O mais legal, no entanto, é seu mod, um gancho que funciona mais ou menos como o “get over here” do Scorpion, mas ao contrário. Ou seja, ao invés de puxar os meliantes até você, ele puxa o Doomguy na direção dos maledetos. Isso possibilita se aproximar rapidamente, aumentando consideravelmente sua mobilidade, além de travar inimigos mais rápidos no lugar por alguns segundos. Finalmente, permite que você dê um belo e poderoso tiro nas fuças. E, se você fizer todos os upgrades, ainda queima os demônios, fazendo-os soltar armadura. Foi a primeira vez que eu gostei mais de uma arma de um Doom que não fosse a escopeta tradicional. E, com a possibilidade de recuperar munição com a motosserra a qualquer momento, ela não parece mais tão limitada quanto antes.
E é isso. Por incrível que pareça, ainda teria mais a falar sobre Doom Eternal, mas esta resenha já está grande demais. Eu nem entrei ainda no multiplayer (que, para ser sincero, não me interessa muito), ou no fato de que ele vem com Doom 64 de brinde para quem comprou na pré-venda.
E isso porque Doom Eternal é um raro caso de uma campanha longa e que parece completa. Em uma época em que a Ubisoft vende a colocação de ícones no mapa do jogo por dinheiro real, Doom Eternal tem mais de uma dezena de cheats como munição e vidas infinitas que podem ser ativados em qualquer replay da campanha, sem punições.

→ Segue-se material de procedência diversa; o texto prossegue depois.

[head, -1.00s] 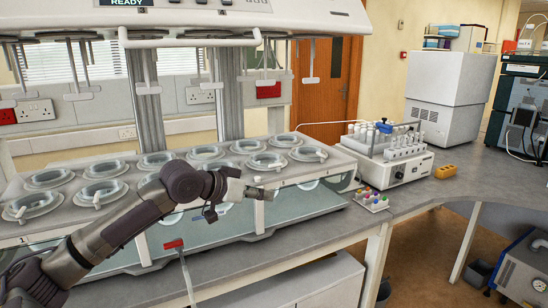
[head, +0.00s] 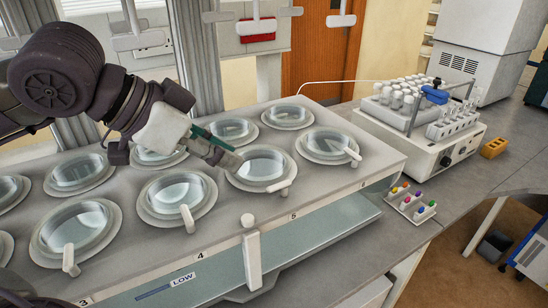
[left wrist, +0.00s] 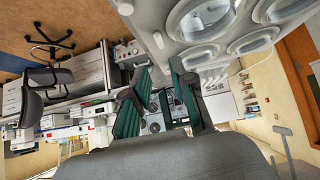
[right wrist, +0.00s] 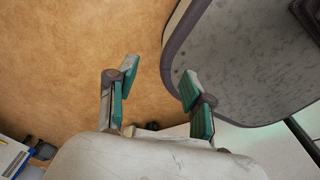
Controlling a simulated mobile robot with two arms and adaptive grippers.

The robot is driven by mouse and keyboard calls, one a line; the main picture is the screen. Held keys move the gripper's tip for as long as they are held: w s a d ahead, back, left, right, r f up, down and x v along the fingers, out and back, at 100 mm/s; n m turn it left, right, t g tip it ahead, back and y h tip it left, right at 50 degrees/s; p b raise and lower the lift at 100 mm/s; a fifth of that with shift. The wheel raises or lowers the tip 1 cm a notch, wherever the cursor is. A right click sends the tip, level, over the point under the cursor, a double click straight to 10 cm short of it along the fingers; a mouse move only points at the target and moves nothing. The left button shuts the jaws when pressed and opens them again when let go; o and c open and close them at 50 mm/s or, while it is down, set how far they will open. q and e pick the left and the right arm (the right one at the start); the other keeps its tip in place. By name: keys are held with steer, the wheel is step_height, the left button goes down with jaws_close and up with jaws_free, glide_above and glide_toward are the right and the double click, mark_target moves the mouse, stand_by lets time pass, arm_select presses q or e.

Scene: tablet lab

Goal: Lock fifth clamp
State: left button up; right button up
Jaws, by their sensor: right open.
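The fifth clamp is a round glass-lidded fixture (head: 262,165) above the label 5, in the front row of the grey bath top. Its short pale lever (head: 280,187) sits at the front right of the ring. My left gripper (head: 222,150) reaches in from the left, with its fingertips by the ring's far left edge in the picture; I cannot tell whether they touch. Its fingers are apart and empty in the left wrist view (left wrist: 160,88). My right gripper (right wrist: 160,77) is open and empty over the floor beside a worktop edge.
The fourth clamp (head: 147,204) and sixth clamp (head: 304,146) flank the fifth. Hanging stirrer paddles (head: 257,27) are above the bath. A sampler with vials (head: 415,105) and a tray of coloured caps (head: 410,203) stand right. A white post (head: 252,260) rises in front.

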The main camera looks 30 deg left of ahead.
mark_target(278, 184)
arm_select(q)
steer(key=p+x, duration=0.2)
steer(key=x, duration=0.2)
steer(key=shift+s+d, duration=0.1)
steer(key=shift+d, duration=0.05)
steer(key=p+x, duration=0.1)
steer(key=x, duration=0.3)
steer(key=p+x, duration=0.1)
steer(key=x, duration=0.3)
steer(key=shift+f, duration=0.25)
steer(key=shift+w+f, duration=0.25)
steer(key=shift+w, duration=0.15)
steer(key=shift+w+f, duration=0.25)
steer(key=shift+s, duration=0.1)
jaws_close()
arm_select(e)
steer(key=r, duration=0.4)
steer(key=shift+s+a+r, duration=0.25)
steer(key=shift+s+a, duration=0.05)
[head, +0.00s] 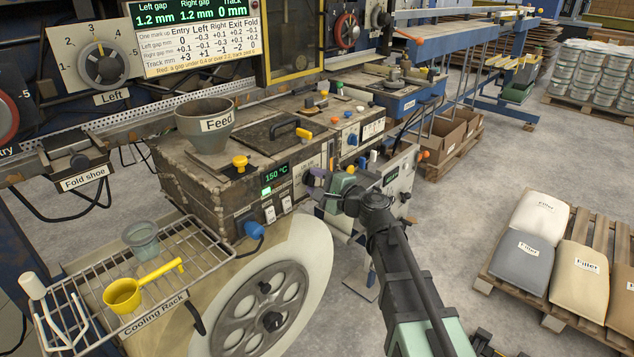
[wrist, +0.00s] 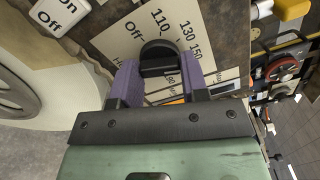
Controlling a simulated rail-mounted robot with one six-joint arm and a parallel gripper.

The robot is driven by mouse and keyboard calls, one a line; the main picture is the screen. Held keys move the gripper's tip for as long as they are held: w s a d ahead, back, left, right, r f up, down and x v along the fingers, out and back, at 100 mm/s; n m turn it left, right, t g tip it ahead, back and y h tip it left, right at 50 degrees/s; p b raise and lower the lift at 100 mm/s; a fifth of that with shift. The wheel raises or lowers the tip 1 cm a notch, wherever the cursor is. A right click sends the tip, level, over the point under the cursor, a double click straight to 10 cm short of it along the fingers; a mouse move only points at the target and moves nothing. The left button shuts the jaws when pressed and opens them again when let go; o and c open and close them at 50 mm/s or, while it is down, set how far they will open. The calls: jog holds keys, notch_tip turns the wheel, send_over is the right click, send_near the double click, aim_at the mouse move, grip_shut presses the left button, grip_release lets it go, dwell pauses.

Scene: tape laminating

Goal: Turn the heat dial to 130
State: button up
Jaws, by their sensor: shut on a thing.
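The heat dial is a black knob (wrist: 159,55) on a pale scale plate (wrist: 125,38) marked Off, 110, 130, 150 and further numbers, partly hidden by my fingers. My gripper (wrist: 160,77) has its purple fingers on both sides of the knob and is shut on it. In the head view my gripper (head: 317,180) is at the front face of the heater box, and the dial is mostly hidden behind it. The green display (head: 276,172) on the box reads 150 °C. I cannot tell which number the knob's pointer faces.
On/Off switches (head: 270,214) and a blue knob (head: 254,230) sit left of the dial. A grey Feed funnel (head: 205,122) stands on the box. The Cooling Rack (head: 187,250) holds a yellow ladle (head: 124,294) and a grey cup (head: 142,239).

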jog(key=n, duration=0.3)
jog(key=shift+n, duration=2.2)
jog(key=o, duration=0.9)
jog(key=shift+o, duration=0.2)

Doom Eternal é um jogo como não se faz mais hoje em dia. Um game de ação em fases, sem estatísticas de armas, com uma campanha longa e satisfatória, que dá a sensação de ser realmente completa. Ainda é cedo para dizer se Doom Eternal estará entre os melhores de 2020, mas posso dizer que eu ficaria bem surpreso se não estivesse. Se ainda não comprou, e gosta de um jogo de ação emocionante, compre hoje mesmo.